Despite the snow — and the fact that there was no school Nov. 26 — about 30 girls in the club participated in a two-hour long session that touched on programming LEGO Mindstorms robots and 3D printing with Reservoir computer science teacher Linda Pchelka.
Screams of 'That was awesome' could be heard as girls moved from classroom to classroom.
The How Girls Code club was started at Fulton last year to provide girls an introduction to coding in a setting without their male counterparts who typically dominate the field in terms of student numbers.
Organized by parents and teachers at Fulton, Katie Egan — one of the founding parents — said they are now in the process of forming a 501(c)(3) nonprofit, entitled How Girls Code, that will allow them easier access to school facilities to expand the program and make them eligible for grants and other funding opportunities.
Without nonprofit status, Egan and club advisors are unable to request use of school facilities, but they are sponsored by Fulton Elementary and the PTA allowing them to hold the club at Fulton.
"There's no guarantee as we expand that we'll be able to create those partnerships at other schools," Egan said.
Egan said she hopes the club will be able to earn its non-profit status by September 2015.
The school system would be "very supportive" of expanding the coding club to other schools, according to Julie Alonso-Hughes, acting director of the school system's office of instructional technology.
Alonso-Hughes added that HCPSS is cognizant of exposing more students to computer science fields since less than three percent of students elect to study computer science in college yet 60 percent of jobs today are in that field.
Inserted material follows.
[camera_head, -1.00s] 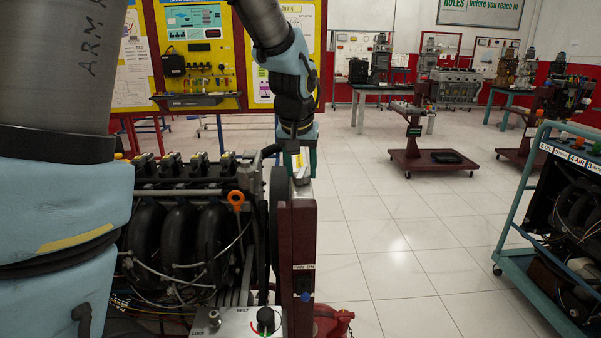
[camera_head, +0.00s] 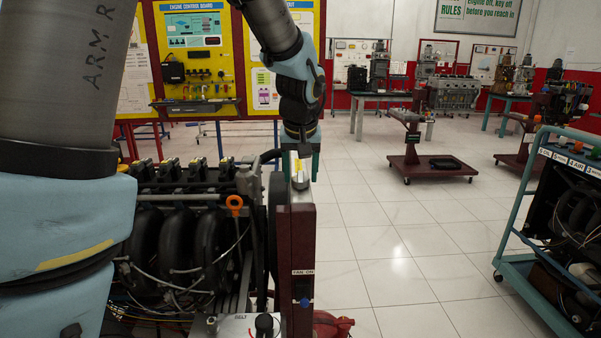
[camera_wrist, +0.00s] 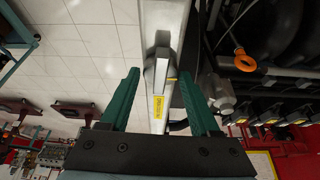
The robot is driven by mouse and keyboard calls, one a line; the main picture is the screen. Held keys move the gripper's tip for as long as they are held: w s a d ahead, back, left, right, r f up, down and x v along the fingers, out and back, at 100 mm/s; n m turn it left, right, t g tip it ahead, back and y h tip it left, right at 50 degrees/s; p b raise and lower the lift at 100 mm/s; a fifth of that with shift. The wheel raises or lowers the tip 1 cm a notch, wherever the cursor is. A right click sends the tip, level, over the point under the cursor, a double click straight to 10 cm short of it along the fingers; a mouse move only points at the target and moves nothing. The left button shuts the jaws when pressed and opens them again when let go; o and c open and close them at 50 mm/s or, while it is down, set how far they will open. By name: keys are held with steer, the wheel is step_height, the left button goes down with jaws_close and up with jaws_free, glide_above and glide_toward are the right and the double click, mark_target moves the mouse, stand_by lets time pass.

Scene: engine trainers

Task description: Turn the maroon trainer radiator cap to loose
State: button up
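The maroon-framed radiator (camera_head: 302,235) stands upright at the right end of the engine trainer in the head view. Its silver top (camera_wrist: 158,15) runs up the middle of the wrist view. A grey raised cap with a bar-like grip (camera_wrist: 162,62) sits on that top, with a yellow label (camera_wrist: 158,107) nearer the palm. My gripper (camera_wrist: 159,74) is open above the radiator top, with one green finger on each side of the cap and gaps visible. In the head view my gripper (camera_head: 301,166) partly hides the cap. The cap's turn marks are not readable.
The engine (camera_head: 185,225) with hoses and wiring is left of the radiator. An orange ring handle (camera_wrist: 245,61) stands clear of the fingers. A teal cart (camera_head: 545,215) is at the right. Tiled floor (camera_head: 400,240) between them is open.

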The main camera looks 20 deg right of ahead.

Last year, the club attracted 21 girls, but this year participation has jumped to 33, according to Egan.
Sign ups for the club's fall session filled up within 72 hours, she added.
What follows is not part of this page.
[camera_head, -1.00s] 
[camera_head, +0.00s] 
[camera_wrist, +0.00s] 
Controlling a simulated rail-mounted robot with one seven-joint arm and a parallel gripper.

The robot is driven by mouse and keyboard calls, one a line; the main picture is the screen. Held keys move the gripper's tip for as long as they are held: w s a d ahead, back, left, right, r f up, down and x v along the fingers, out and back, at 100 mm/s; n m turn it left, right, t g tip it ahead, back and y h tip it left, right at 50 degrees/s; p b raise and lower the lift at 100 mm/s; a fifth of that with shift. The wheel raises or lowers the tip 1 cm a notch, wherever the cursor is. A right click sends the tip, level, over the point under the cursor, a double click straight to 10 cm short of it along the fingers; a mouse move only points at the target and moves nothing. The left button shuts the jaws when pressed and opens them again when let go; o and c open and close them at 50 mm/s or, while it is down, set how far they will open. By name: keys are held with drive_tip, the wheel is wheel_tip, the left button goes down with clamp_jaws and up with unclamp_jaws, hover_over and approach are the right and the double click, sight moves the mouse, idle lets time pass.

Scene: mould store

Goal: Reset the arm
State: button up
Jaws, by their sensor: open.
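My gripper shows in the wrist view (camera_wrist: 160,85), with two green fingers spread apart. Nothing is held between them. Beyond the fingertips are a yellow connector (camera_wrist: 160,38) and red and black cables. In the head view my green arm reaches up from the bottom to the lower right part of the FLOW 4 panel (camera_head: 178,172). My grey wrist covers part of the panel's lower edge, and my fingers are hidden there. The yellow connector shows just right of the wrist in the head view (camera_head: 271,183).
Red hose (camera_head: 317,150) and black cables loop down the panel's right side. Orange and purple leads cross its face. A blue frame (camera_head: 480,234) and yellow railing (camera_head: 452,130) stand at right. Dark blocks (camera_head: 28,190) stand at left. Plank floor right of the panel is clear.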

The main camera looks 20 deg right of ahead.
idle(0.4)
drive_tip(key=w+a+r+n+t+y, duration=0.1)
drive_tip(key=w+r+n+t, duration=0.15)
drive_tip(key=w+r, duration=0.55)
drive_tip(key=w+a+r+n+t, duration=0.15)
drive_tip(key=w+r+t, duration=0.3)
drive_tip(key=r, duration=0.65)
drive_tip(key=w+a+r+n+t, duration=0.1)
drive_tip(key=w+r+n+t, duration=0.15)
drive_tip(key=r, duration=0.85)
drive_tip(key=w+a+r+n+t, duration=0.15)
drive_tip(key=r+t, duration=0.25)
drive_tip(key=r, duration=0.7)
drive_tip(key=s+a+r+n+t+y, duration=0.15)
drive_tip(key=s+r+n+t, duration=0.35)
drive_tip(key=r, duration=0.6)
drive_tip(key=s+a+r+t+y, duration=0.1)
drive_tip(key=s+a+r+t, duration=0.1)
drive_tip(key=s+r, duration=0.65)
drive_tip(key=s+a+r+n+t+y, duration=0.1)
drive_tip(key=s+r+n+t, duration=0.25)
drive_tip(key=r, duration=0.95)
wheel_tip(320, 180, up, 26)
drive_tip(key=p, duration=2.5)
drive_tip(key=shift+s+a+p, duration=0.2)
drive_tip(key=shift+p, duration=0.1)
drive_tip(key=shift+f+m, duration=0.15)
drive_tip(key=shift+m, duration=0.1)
The club meets for ten weeks each semester with sessions focusing on binary code, computational thinking, efficiency with code, loops and conditionals, functions, programming Lego Mindstorms robots, and online programming sites.
To provide opportunities for more students in the spring, Egan said they'll be offering three courses instead of one.
Fulton fifth-grader Caroline Rosenberry is in her first year with the club and joined since her two older brothers and father are all "into computers."
Caroline said it's been "really fun," especially working with Scratch, an online programming tool.
"It's fun to explore, make the character dance and do different moves," she said.
Girls Who Code
The How Girls Code club isn't the only opportunity for girls in Howard County to gain experience in computer programming.
Chris Krupiarz remembers his graduating class at Michigan State in 1989 had about three women in the computer science field compared to 27 men.
Today, he doesn't believe things have changed much since then.
That's why Krupiarz, a member of the Johns Hopkins University Applied Physics Laboratory Principal Professional Staff, helped coordinate the start of a Girls Who Code program at APL.
"It's really an opportunity, especially now there are so many jobs out there for people who can do computer science, do applications," he said.
The program, open to middle and high school girls across the county, provides them with an opportunity to work with various programming applications throughout the school year. The program follows curriculum established by Girls Who Code, a national nonprofit based in New York that aims to close the gender gap in technology and engineering sectors.
Students meet once a week for two hours from September through February.
This year the program enrolled 20 students and "quickly filled up" after it was announced, Krupiarz said.
"We need to make it clear that computing is fun. It doesn't have to be a scary place to be because it involves a bunch of boys hanging out together," he said. "There is an opportunity for girls to code as well."